As a general rule, an employer can lower any employee’s wage if:

1. There is no collective bargaining agreement or contract; and
2. It does not fall below minimum wage.

Risks and Pitfalls

Like any change in employment status, there are risks and pitfalls to lowering an employee’s rate of pay. Some common risks and pitfalls are:

1. This could invalidate an exempt status. By lowering an employee’s annual salary, you could be putting your staff member below the mandated salary threshold, invalidating them as an exempt employee. This means you could fall out of compliance, and are now subject to overtime, meal and rest breaks, and minimum wage requirements. If you have made this type of change in the past before knowing these regulations, you are also liable for back wages and possible penalties.

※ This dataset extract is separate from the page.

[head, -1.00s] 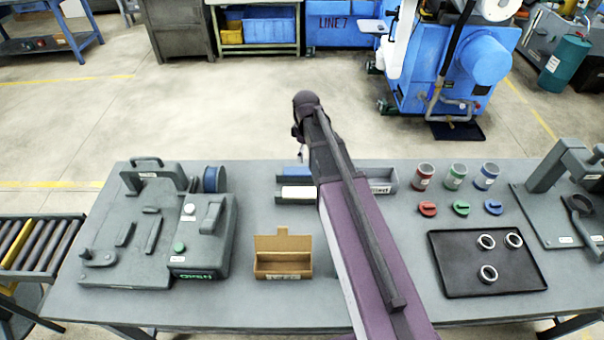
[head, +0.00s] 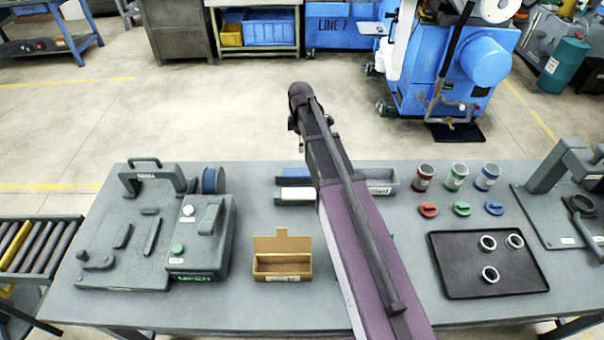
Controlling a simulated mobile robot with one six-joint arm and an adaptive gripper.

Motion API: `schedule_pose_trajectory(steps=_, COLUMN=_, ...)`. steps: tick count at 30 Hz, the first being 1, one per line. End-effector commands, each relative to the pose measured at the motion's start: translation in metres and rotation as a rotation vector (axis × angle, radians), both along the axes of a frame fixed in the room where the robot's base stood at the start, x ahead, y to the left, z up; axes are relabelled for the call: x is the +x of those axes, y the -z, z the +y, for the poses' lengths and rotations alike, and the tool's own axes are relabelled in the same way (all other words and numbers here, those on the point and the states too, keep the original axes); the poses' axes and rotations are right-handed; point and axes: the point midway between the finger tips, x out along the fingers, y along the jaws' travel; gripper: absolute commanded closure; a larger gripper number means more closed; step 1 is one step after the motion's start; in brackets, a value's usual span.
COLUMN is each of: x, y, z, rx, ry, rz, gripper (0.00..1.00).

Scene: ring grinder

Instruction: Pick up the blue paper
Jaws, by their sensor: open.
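A blue item (head: 292,174), which looks like the blue paper, lies in a grey holder at the back middle of the table. My arm covers its right end. A pale sheet or stack (head: 295,193) lies in a second holder just in front of it. My gripper (head: 299,143) is beyond the arm's far end, above and behind the blue item in the picture. It is open and small in view, mostly hidden by my own arm. It appears apart from the blue item, with nothing visible in it.
An open cardboard box (head: 283,266) stands front middle. A grey machine (head: 165,235) and blue spool (head: 211,180) are left. A grey bin (head: 383,183) is behind my arm. Cups, coloured parts and a black tray (head: 470,285) with rings (head: 489,273) are right, beside a press (head: 560,175).

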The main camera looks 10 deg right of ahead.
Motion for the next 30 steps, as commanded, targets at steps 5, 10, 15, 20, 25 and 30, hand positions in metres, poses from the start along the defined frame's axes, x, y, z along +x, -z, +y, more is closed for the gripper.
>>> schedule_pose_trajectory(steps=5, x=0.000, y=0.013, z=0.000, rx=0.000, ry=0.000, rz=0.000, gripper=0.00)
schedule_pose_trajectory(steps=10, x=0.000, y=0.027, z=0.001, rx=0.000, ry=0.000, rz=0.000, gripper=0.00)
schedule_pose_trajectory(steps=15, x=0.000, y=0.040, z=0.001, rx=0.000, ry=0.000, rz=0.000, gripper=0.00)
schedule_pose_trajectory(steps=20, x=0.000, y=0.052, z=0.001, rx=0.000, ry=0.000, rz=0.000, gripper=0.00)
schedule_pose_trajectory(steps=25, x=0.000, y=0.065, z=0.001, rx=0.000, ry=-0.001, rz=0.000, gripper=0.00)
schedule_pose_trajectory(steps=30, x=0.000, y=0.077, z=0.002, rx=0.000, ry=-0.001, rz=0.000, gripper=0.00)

2. Potential discrimination, retaliation and/or constructive discharge claims. Without objective and tangible guidelines, your staff could feel singled out or picked on, leading to discrimination claims. Additionally, if an employee recently reported a workplace violation or voiced concerns about workplace practices, they could make the argument that they were the victim of retaliation. Lastly, your staff could also make the argument that the change in wage was a way to coerce your staff to voluntarily quit, leading to constructive discharge claims, or even act as a contributor to a hostile work environment if there are ongoing issues- making reductions in wages due to performance extremely risky.

3. Poor morale, diminished work performance and hostile work environments. It’s safe to say that any reasonable person would assume that when accepting a position, you have entered into an agreement that the work performed equates to an agreed upon wage. Although within your rights, when you break this agreement your staff may become disgruntled. This could lead to progressively poor performance and hostile work environments—this is especially true when individual staff members feel there was an inequity.

4. Your staff may be eligible for unemployment insurance. Just like you have right to lower an employee’s wages, they have a right to offset their diminished wages. The unemployment insurance program is to aid hardships on displaced workers—this includes your current workforce. The award of compensation to offset a lower wage is at the discretion of the Employment Development Department (EDD).

Tips for Success

1. Always evaluate the effects of reduced wages on exempt employees. Ensure that if a reduction does place someone below the minimum exempt salary threshold, you are reclassifying your staff as non-exempt and adhering to the legal requirements associated with this change.

2. Have clearly defined metrics for reducing an employee’s wages to ensure the reason is not discriminatory. Ideally, the safest and fairest route would be to reduce wages for all staff based on a percentage or set figure across the board. Other options would be to reduce wages from your highest paid staff members, or from higher paid departments. Alternatively, you could offset reduction in wages by offering or increasing benefits, such as floating holidays or increased Vacation days, or reduce the tasks assigned to the staff who are experiencing a reduction in wages.

3. Be wary when making reductions in wages as a means for disciplinary action. Reducing an employee’s wage as a means of disciplinary action will greatly increase your risks for hostile work environments and constructive discharge claims. Your staff should be disciplined on a progressive basis, such as verbal warnings, written violations, and eventually termination. Keep in mind, discipline should always be a means for improvement, and termination is the final stage when facing recurrent poor performance and non-improvement. If you are reducing an employee’s wages for poor performance, this should be the policy for all employees in similar situations and must be extensively documented to avoid potential discrimination, retaliation and/or constructive discharge claims.

Although reducing an employee’s wage is never ideal, at times it is necessary. When these times come, it should always be attributed to restructuring, financial hardships or as a result of a reassignment of tasks. Like all changes in an employment relationship, it is best to consult with HR professionals or an attorney to ensure full compliance.